In September 2023 Burford Capital published details of a $16 billion award – the biggest ever for a Burford-backed case. The claim was brought by Petersen Energia Inversora and Eton Park Capital Management against the Argentine Republic and YPF S.A. in the US District Court of New York. According to Bloomberg, Burford are entitled to approximately $6.2 billion of the damages.
The announcement acts as a belated comeback for Burford after its waters were muddied in 2020. As long as it can enforce even a fraction of the judgment, it will have well-exceeded its publicised returns, Muddy Waters be damned. This case perfectly illustrates the significant rewards that litigation funders have been touting to investors and the markets.
However, there are signs that life is not as rosy for other litigation funders as this recent win would suggest. For Augusta Ventures, another leading funder, 2022 was their second, worsening, year of losses. Similarly, despite an increase in revenue and a record number of completed cases, Manolete reported heavy losses in March 2023.
These funders are faring better than the likes of LionFish Litigation Finance (a captive litigation funder sold by RBG Holding plc to an asset manager this summer) and Affiniti Finance Limited.
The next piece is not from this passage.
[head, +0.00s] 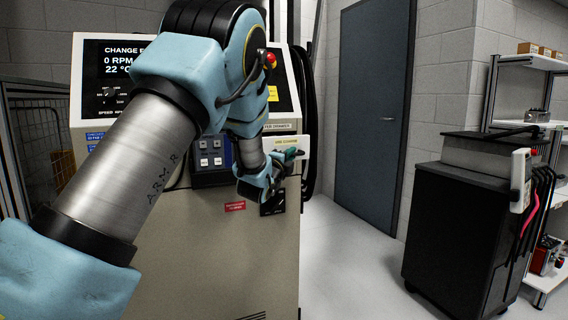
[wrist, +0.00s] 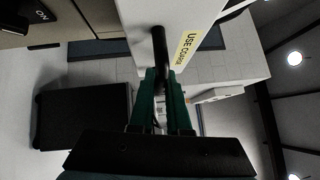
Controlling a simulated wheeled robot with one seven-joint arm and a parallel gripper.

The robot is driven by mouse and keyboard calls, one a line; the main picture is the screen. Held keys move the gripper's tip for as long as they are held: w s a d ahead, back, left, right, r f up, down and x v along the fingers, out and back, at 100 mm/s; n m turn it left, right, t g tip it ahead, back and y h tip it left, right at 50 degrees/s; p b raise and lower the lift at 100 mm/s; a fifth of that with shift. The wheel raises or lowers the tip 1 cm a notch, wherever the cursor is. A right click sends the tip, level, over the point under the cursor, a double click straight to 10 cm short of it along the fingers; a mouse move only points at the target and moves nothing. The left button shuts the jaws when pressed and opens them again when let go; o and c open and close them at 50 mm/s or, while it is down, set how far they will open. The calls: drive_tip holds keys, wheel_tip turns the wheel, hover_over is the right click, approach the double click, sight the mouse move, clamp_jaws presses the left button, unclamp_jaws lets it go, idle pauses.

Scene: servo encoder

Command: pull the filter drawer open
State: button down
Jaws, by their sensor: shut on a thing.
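The filter drawer's white front (head: 303,146) carries a yellow label and sits on the right part of the beige machine's face, under a small "filter drawer" sign. In the wrist view the white front (wrist: 200,14) shows close up, with a dark bar handle (wrist: 160,48) standing off it. My gripper (head: 292,155) is at this front; its green fingers (wrist: 162,92) are closed on the handle's near end. My arm and wrist hide part of the drawer in the head view. I cannot tell exactly how far the drawer stands out.
The beige machine (head: 215,265) has a screen and a button panel (head: 210,158) left of the drawer. A black switch plate (head: 273,203) sits below. Black hoses hang at its right side. Clear floor (head: 345,260) lies between it and a black cabinet (head: 455,230).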

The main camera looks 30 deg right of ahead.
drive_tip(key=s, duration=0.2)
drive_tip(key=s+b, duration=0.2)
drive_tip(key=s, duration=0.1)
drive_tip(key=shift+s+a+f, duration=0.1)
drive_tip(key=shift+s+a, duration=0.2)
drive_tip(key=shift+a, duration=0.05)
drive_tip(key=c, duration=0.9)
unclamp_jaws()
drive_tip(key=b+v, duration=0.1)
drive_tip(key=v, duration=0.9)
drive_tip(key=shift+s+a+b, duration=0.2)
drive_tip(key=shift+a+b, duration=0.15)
The former suffered losses in excess of £4 million in 2022 and the latter went into administration in November 2021 owing £43 million, with administrators still struggling to grapple with the fallout.
It wasn’t all bad – Manolete recently reported more positive half-year results to September 2023 and Litigation Capital Management also announced strong financial results in September, which flow from a significant return on a funded dispute in the London Court of International Arbitration in June 2023.
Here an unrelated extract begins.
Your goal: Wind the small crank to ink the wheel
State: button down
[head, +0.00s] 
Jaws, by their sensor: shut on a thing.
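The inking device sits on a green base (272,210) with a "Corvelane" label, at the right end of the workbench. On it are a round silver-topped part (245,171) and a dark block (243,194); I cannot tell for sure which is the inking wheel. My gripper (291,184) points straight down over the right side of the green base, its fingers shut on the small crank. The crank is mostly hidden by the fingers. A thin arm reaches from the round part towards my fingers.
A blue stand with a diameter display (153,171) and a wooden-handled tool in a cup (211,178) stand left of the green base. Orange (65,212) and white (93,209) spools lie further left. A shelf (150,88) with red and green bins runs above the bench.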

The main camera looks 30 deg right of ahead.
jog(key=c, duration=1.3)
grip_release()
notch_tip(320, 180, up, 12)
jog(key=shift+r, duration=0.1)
However, it’s currently fair to say that there are more negative results than positive ones. It’s not immediately apparent why this is and the recent significant rises in interest rates are not going to improve the situation for funders.
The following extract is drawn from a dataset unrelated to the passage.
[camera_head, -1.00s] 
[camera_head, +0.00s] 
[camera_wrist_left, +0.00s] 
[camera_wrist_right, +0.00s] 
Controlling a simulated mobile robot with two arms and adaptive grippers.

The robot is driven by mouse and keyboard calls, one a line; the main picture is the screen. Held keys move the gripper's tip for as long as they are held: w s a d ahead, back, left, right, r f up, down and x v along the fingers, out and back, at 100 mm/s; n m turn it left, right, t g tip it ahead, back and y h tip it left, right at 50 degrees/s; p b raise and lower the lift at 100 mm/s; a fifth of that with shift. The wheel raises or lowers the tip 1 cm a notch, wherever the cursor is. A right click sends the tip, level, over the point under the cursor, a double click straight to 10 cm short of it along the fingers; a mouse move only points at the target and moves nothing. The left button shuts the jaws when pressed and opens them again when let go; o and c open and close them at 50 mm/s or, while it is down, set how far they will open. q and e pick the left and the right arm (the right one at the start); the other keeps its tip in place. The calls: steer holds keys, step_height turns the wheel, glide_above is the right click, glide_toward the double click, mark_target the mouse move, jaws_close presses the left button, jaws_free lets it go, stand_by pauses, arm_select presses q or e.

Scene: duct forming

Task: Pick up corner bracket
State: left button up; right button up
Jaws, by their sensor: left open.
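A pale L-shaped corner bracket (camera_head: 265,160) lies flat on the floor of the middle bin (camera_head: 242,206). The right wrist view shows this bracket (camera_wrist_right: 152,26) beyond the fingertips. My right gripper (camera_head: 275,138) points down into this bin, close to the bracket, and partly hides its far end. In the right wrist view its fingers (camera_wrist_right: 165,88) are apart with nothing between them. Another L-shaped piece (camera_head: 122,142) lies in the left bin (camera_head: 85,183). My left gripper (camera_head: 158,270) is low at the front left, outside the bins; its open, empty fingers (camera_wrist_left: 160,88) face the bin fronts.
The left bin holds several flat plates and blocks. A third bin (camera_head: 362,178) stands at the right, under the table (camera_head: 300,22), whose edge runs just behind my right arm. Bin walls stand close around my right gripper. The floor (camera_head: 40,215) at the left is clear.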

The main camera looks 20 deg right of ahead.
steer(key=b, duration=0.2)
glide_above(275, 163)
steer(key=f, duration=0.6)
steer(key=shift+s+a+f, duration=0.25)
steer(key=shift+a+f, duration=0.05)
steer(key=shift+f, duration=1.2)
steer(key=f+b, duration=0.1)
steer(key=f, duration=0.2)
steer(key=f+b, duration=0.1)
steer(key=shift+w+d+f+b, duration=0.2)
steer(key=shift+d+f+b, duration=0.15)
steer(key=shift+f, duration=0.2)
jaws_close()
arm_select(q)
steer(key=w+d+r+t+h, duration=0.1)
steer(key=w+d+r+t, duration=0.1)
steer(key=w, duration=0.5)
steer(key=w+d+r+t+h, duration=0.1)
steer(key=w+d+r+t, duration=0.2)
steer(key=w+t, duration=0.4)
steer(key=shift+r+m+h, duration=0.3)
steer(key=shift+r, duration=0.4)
PACCAR – an industry shake-up
Is part of the problem the judgment of the Supreme Court in PACCAR?
In giving judgment in that case, the Supreme Court surprised the litigation funding industry by holding that the Claimants’ Litigation Funding Agreements (LFAs) were Damages-Based Agreements (DBAs) and were therefore subject to the DBA regulations.
The Supreme Court decided that the Claimants’ LFAs did not comply with these stringent regulations and were therefore unenforceable. This was not the outcome that the industry expected and has caused some serious concern.
Why did the majority of the Supreme Court reach the conclusion it did? On its face, the judgment is one pertaining to technical legislative analysis – but to what extent did the opinions of the Supreme Court judges on litigation funding have an influence?
The question was most certainly not lost on defence counsel. In a recent competition case, Sony’s lawyers ran the argument that the Supreme Court’s judgment required courts, when assessing LFAs, to adopt “a broad approach to assessing whether funding agreements were DBAs and effectively imposed a requirement to assess the proportionality of returns to funders which might, in reality, be DBAs in disguise”.
However, the Competition Appeal Tribunal (CAT) concluded that was not the correct reading of the PACCAR judgment and that the intention was not for the courts to take such a proactive role. Instead, given that the parties had agreed to such a clause and it was deemed “an entirely proper position to take”, the CAT found that the amended LFA was not an unenforceable DBA. Further, the CAT held that “any concerns about the proportionality of the funder’s return by reference to the risk and level of funding commitment it has made is best dealt with in the context of any judgment or settlement”.
In attempting to understand the Supreme Court’s decision in the PACCAR case, it’s important to note that they did not reach this conclusion because of legislative construction nor because the majority were worried about cases being pursued solely for the benefit of funders. PACCAR instead concerned a European Commission cartel case against five major truck manufacturers.
The CAT rejected the suggestion that it should consider the proportionality of the returns under an LFA. It cannot be a judge’s role to comment on the fairness of a funding agreement. This should be determined by market economics and to achieve this we need a robust, effective, and engaged litigation funding market and lawyers that hold the same professional objectives as they always have in this area.
Whatever the motivations of the Supreme Court majority in PACCAR, the decision has generated an interesting variety of responses. The courts subsequently considering the judgment have seemingly sought to limit the impact of the decision. In addition to the response of the CAT in Neill v Sony, both the High Court in Therium v Bugsby Property and a separate panel of the CAT in the Mastercard and VISA interchange fees proceedings took restrictive approaches. The Government has stated an intention to correct the legislative fault at the heart of the decision, but limited to claims in the CAT. This seems an opportunistic response as the Government is a regular defendant, and so stands to benefit from a restriction to litigation funding and it is not regularly a defendant in the CAT.
Following the CAT’s decision in Neill v Sony, both funders and funded can rest easy in the knowledge that only the LFAs, or parts thereof, that take remuneration as a percentage of the damages awarded will be unenforceable. Sony are, however, seeking to appeal that determination.
The furore created by The Post Office scandal may well have a still greater impact, particularly after the release of ITV’s dramatization of the scandal: Mr Bates v The Post Office. Mr Bates has publicly acknowledged the importance of Therium’s funding in enabling sub-postmasters to bring their claims against The Post Office. The Government is on the wrong side of this scandal, which may well motivate it to correct PACCAR faster and more comprehensively as a result.
PACCAR may turn out to be a flash in the pan for litigation funders. Interest rate rises removing the plentiful supply of cheap money could yet have a much greater impact in the end. However, as Burford has demonstrated so spectacularly, there is still a lot of money to be made. Although many funders may struggle, the stellar returns of a few will likely continue to draw investors for some time to come.